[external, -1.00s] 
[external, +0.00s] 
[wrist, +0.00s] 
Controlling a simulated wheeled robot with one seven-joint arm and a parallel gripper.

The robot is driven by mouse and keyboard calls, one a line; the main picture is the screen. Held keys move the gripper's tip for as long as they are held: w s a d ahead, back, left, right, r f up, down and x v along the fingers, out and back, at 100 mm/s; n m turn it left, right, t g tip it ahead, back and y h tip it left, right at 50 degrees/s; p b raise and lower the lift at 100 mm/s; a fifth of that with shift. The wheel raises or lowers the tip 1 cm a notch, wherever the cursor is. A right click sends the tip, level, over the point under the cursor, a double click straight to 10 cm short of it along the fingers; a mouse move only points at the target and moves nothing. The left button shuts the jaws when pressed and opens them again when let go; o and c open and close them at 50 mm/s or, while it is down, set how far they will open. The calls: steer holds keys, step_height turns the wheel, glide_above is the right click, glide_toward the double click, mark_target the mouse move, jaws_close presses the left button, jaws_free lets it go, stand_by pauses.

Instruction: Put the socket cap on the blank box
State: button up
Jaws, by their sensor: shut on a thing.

WHAT TO PRODUCE » Please reproduce the entire listing, exactly as shown.

WRITTEN ANSWER »
[external, -1.00s] 
[external, +0.00s] 
[wrist, +0.00s] 
Controlling a simulated wheeled robot with one seven-joint arm and a parallel gripper.

The robot is driven by mouse and keyboard calls, one a line; the main picture is the screen. Held keys move the gripper's tip for as long as they are held: w s a d ahead, back, left, right, r f up, down and x v along the fingers, out and back, at 100 mm/s; n m turn it left, right, t g tip it ahead, back and y h tip it left, right at 50 degrees/s; p b raise and lower the lift at 100 mm/s; a fifth of that with shift. The wheel raises or lowers the tip 1 cm a notch, wherever the cursor is. A right click sends the tip, level, over the point under the cursor, a double click straight to 10 cm short of it along the fingers; a mouse move only points at the target and moves nothing. The left button shuts the jaws when pressed and opens them again when let go; o and c open and close them at 50 mm/s or, while it is down, set how far they will open. The calls: steer holds keys, step_height turns the wheel, glide_above is the right click, glide_toward the double click, mark_target the mouse move, jaws_close presses the left button, jaws_free lets it go, stand_by pauses.

Instruction: Put the socket cap on the blank box
State: button up
Jaws, by their sensor: shut on a thing.

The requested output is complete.